Die Ladeleistung ist ein zweischneidiges Schwert: Während der Scénic mit 22 kW Wechselstrom beeindruckt - ein echter Vorteil an öffentlichen Ladesäulen im urbanen Raum -, fällt das Gleichstrom-Laden mit 37 Minuten für 15-80 % und maximal 130 kW eher gemütlich aus. Für einen längeren Roadtrip muss man also den Reiseführer einpacken, um die Wartezeit sinnvoll zu nutzen.
Der Stromverbrauch ist erfreulich niedrig. Also ... zumindest auf dem Papier oder unter optimalen Bedingungen. Erstaunliche 15,7 kWh/100 km konnte Kollege Leichsenring beim Erstkontakt und lauen Temperaturen herausfahren. Im deutschen Herbst-Winter-Alltag sind es im Durchschnitt dann schon 20,9 kWh/100 km.
Dafür bietet einem der Scénic aber eine clevere Reichweitenanzeigen, die nicht nur den WLTP-Wert, sondern auch realistische Daten für unterschiedliche Szenarien berechnen. Wir schaffen so praxisnahe 350 bis 400 km. Für ein E-Auto in dieser Klasse im Winter ist das okay. Mehr aber auch nicht.
Praktische Features wie die automatische Türgriff-Funktion, ein digitaler Schlüssel (kommt später) und das durchdachte Google-System zeigen außerdem, dass Renault die kleinen Details ernst nimmt. Allerdings bleibt ein Kritikpunkt: der Preis. Mit mindestens 48.900 Euro für die getestete Variante ist der Scénic alles andere als ein Schnäppchen.
Der Renault Scénic E-Tech Electric ist kein Auto für Adrenalinjunkies, sondern für Menschen, die im Alltag Effizienz und Komfort suchen.

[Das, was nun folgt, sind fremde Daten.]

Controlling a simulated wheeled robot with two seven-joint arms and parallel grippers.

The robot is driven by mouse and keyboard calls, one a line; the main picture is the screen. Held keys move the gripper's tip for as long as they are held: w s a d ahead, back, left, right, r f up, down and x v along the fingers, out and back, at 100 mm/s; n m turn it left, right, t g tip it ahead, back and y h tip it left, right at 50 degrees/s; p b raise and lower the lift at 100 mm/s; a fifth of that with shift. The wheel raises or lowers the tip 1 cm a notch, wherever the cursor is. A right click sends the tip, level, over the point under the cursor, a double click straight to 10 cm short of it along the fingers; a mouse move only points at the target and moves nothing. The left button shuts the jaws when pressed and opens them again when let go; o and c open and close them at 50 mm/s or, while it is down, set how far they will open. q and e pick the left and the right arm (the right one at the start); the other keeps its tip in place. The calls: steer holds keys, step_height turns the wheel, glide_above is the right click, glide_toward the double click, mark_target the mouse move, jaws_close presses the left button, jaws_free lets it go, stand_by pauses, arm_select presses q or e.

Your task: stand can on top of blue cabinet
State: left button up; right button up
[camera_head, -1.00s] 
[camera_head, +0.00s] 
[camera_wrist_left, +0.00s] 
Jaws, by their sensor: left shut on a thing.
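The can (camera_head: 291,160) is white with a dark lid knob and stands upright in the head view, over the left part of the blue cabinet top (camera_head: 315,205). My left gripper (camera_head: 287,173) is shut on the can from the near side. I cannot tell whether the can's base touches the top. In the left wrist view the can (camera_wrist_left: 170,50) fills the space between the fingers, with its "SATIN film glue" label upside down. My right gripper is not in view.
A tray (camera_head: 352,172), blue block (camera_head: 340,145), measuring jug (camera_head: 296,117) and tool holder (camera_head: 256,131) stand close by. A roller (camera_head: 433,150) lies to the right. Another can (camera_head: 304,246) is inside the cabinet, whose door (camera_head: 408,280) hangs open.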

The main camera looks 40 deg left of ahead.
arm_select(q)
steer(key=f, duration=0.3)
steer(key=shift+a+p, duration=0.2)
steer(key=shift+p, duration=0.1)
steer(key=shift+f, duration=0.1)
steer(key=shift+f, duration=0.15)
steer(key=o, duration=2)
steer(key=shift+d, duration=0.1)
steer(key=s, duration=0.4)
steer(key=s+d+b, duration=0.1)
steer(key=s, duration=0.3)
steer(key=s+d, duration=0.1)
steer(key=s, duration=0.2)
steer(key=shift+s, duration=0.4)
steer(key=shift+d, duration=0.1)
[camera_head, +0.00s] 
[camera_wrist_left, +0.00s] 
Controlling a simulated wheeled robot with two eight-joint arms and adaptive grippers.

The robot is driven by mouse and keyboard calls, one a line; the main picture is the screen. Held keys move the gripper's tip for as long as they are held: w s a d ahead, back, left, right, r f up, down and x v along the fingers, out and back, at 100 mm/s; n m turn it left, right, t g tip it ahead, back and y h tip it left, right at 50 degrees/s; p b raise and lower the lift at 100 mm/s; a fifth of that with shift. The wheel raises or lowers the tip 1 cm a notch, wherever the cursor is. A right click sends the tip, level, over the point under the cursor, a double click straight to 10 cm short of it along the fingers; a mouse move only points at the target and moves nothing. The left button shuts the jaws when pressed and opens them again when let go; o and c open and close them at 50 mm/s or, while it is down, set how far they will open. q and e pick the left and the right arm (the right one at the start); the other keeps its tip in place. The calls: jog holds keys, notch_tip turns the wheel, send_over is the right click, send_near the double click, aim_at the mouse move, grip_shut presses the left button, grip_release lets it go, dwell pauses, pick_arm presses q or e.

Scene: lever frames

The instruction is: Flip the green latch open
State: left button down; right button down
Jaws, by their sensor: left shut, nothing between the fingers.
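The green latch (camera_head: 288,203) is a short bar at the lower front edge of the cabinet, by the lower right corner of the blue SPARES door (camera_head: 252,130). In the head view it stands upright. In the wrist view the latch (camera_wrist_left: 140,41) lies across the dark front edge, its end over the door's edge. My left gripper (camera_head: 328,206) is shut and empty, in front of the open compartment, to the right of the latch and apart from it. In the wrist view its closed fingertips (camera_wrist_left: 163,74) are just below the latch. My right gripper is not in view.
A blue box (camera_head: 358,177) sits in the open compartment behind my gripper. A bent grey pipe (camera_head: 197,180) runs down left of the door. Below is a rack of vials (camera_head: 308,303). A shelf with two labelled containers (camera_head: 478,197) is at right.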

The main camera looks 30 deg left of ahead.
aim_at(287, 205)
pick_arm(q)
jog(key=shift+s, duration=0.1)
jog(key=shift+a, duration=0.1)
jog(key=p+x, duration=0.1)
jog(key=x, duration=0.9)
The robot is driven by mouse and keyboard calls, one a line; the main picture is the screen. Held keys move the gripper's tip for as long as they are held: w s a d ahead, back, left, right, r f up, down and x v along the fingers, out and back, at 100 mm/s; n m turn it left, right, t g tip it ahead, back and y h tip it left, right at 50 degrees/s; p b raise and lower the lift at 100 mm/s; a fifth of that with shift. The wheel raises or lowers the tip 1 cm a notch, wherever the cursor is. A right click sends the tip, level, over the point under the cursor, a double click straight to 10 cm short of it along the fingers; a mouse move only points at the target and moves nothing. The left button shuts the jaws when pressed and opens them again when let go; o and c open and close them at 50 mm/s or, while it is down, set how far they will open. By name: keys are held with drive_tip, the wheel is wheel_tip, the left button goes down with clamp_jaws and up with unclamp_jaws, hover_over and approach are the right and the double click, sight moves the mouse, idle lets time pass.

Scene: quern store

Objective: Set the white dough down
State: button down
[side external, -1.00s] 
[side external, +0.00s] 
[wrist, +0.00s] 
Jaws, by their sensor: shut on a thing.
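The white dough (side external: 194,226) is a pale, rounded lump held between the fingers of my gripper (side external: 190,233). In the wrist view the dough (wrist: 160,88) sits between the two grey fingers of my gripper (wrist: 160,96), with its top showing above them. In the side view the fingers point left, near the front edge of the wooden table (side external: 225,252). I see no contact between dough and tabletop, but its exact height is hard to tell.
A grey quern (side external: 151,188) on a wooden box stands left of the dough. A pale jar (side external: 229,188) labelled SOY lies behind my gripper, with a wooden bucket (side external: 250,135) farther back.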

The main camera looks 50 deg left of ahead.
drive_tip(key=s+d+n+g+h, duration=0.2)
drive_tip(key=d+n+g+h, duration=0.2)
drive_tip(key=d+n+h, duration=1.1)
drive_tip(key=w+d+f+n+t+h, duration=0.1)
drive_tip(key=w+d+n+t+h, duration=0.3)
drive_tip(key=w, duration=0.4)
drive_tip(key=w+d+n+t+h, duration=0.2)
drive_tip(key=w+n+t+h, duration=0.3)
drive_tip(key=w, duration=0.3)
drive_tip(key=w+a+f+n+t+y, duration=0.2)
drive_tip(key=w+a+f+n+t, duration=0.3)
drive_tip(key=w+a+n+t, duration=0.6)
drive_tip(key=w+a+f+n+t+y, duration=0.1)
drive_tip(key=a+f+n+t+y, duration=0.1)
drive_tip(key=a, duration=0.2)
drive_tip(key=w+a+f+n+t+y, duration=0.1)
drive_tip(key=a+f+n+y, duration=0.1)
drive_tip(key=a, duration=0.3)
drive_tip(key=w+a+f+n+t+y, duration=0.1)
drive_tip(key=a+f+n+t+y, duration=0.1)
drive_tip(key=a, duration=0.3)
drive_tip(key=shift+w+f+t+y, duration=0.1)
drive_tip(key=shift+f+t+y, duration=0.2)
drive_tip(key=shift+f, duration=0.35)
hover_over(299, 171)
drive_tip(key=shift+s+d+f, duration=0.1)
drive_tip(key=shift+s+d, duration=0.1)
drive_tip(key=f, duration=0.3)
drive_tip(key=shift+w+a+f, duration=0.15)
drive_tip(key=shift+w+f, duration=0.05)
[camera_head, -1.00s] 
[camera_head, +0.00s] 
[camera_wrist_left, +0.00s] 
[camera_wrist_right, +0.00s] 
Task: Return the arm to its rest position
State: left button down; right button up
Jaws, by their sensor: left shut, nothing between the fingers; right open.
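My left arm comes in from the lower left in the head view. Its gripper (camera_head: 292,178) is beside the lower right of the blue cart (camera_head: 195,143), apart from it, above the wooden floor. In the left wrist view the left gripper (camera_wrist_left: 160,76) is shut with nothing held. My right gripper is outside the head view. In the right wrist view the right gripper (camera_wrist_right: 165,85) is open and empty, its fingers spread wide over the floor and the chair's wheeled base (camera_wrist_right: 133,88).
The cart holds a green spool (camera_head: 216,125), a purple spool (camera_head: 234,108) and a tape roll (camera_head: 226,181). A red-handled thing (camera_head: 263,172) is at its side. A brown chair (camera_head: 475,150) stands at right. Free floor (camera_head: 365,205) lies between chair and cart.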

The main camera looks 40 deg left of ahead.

Seine Stärken liegen in der Reichweite (mit Winter-Abzügen), der cleveren Technik und einem Design, das ein wenig Extravaganz in die weichgespülte Elektro-SUV-Welt bringt.
Schwächen wie das langsame DC-Laden und der hohe Preis zeigen, dass auch Renault noch nicht ganz perfekt ist. Aber mal ehrlich: Wer mag schon Perfektion? Ein bisschen französischer Charme mit kleinen Ecken und Kanten macht den Scénic zu einem Charakterauto - und das ist mehr, als man von vielen seiner Mitstreiter sagen kann.